• _Dataset excerpts_:
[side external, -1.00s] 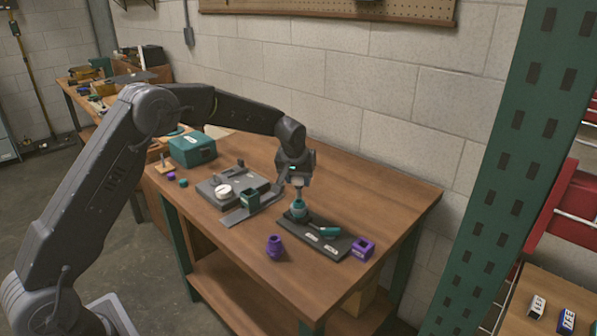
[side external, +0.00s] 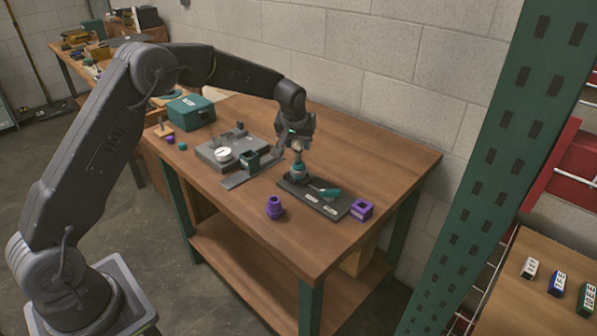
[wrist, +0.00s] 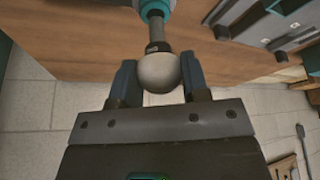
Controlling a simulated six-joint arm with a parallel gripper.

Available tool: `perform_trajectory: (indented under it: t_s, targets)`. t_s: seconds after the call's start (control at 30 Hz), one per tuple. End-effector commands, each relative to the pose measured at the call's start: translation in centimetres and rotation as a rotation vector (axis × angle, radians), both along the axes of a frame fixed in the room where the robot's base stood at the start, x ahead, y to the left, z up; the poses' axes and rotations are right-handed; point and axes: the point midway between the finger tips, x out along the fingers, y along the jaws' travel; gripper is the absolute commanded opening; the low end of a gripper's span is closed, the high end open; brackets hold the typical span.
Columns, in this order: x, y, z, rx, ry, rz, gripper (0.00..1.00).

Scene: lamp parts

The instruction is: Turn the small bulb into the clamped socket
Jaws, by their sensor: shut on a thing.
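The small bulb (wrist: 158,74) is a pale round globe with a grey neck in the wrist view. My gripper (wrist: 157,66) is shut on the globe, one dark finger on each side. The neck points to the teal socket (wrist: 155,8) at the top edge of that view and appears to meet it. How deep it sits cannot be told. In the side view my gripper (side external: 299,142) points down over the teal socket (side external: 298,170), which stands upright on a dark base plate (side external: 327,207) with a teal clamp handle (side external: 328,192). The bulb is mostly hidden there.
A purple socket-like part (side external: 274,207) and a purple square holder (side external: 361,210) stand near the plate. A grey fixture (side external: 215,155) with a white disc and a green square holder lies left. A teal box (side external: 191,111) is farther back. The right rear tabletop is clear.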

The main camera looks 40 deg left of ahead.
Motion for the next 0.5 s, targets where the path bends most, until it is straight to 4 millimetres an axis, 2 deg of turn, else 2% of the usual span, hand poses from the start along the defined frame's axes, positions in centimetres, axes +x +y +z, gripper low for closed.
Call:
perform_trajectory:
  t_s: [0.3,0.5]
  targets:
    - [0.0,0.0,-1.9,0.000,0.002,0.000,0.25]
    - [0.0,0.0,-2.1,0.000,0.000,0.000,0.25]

* * *

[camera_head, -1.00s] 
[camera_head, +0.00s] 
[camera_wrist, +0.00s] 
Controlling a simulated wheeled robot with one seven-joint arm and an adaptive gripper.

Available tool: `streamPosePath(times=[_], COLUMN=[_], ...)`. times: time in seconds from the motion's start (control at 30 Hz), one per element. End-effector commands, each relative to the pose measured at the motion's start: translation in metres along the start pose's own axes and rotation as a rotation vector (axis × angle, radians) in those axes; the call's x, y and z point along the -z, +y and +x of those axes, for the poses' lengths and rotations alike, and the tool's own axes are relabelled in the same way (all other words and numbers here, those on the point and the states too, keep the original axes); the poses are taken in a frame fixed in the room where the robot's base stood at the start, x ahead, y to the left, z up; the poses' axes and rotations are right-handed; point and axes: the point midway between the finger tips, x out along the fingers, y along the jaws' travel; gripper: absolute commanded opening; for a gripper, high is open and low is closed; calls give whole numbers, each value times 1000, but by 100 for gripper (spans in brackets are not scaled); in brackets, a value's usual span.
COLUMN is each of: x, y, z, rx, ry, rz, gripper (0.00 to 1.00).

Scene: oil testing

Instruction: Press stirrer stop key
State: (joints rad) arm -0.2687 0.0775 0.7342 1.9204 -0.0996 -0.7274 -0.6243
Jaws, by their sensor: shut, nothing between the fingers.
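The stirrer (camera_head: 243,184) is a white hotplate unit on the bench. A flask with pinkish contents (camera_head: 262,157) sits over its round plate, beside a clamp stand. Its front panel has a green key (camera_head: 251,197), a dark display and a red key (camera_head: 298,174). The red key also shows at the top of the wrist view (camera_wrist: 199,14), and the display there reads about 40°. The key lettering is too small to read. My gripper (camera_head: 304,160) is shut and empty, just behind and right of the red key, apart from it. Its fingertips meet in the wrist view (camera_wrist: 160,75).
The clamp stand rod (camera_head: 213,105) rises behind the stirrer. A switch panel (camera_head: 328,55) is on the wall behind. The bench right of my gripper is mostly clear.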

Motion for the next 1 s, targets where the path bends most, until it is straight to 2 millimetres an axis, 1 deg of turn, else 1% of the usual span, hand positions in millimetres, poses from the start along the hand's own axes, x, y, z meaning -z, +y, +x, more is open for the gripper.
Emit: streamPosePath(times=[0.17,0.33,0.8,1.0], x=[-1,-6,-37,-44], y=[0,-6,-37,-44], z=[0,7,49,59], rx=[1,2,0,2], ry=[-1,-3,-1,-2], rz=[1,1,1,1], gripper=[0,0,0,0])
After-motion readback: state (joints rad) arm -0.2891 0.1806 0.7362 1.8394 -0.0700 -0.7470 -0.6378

* * *

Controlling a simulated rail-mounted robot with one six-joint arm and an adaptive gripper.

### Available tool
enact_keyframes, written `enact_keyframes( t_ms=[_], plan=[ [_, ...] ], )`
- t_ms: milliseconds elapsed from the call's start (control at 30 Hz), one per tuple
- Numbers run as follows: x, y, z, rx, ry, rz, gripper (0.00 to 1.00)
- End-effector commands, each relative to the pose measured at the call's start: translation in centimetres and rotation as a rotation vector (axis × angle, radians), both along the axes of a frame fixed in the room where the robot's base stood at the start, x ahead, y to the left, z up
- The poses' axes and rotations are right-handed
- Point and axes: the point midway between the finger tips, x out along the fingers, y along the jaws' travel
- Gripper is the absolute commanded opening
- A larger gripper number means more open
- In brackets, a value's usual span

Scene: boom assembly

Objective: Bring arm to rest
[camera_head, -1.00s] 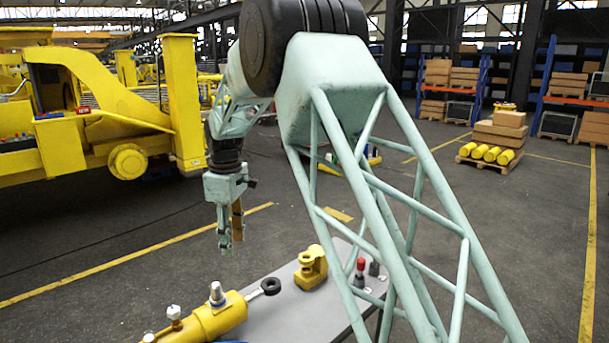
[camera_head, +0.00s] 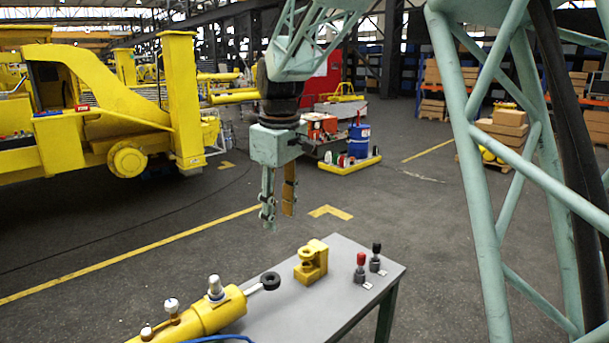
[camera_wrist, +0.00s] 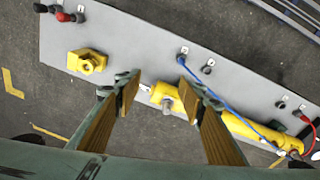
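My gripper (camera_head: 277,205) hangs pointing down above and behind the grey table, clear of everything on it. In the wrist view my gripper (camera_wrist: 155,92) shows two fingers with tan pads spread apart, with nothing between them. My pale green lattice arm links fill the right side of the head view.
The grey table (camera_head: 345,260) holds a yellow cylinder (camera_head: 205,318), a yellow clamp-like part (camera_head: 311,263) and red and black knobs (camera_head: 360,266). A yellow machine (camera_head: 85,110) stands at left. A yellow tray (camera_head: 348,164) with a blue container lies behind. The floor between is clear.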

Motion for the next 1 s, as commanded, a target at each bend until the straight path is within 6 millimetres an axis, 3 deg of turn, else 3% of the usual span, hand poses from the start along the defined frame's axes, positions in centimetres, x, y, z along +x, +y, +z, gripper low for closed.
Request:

• _What is needed_:
Scan the listing above for the word "Controlling" and copy every line that holds it.

• _Correct result_:
Controlling a simulated six-joint arm with a parallel gripper.
Controlling a simulated wheeled robot with one seven-joint arm and an adaptive gripper.
Controlling a simulated rail-mounted robot with one six-joint arm and an adaptive gripper.

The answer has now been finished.